There will be a Question and Answer period at the end of Dr. Murray 's remarks. Copies of Dr. Murray's book will be available for purchase, and he will be available after the program to sign copies of his book.
Charles Murray is an influential conservative American policy writer and researcher. He is most widely known for Losing Ground, his influential work on welfare reform, Human Accomplishment, a quantification and ranking of well-known scientists and artists and as co-author (with Richard J. Herrnstein) of The Bell Curve in 1994, exploring the role of intelligence in American life. He's written several other books on modern social issues and politics, and has sometimes written on libertarian perspectives.

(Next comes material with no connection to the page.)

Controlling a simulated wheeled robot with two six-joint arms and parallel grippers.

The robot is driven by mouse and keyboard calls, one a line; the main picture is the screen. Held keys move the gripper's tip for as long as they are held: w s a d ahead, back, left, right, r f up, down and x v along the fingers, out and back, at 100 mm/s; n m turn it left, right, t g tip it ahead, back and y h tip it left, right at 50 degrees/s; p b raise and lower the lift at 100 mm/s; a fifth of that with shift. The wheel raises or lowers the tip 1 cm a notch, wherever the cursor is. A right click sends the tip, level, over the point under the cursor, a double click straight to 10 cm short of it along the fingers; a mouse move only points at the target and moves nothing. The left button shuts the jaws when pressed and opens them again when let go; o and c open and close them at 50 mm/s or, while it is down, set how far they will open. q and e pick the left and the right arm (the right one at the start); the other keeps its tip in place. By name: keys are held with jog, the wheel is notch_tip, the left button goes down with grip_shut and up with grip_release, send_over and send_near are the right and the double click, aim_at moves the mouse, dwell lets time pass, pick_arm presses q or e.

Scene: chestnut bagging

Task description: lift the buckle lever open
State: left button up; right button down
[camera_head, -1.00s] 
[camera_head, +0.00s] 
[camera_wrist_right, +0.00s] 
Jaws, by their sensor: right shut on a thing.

Murray has been named a number of times on lists of influential Americans in national policy-making. He obtained an A.B. in history from Harvard in 1965 and a Ph.D. in political science from the Massachusetts Institute of Technology in 1974 and has been a fellow of the influential American Enterprise Institute since 1990. He has been a frequent contributor to The Public Interest, a journal of conservative politics and culture.
In addition to his books and articles in technical journals, Murray has published extensively in The New Republic, Commentary, The Public Interest, the New York Times, the Wall Street Journal, National Review, and the Washington Post. He has been a frequent witness before congressional and senate committees and a consultant to senior government officials of the United States, the United Kingdom, Eastern Europe, and the OECD. Murray was named by the National Journal as one of the 50 "People Who Make a Difference" in national policy-making. When U.S. News and World Report published its cover story on "The New American Establishment," Murray was chosen as one of thirty-two men and women who define the contemporary intellectual debate on social policy. A recent Newsweek cover article picked Murray as one of a hundred Americans who lead their fields.
Murray has received grants from the right-wing Bradley Foundation to support his scholarship, including the writing of The Bell Curve. As a result of that book's controversial claims, Murray reportedly received bomb threats, as have a number of other race and intelligence researchers.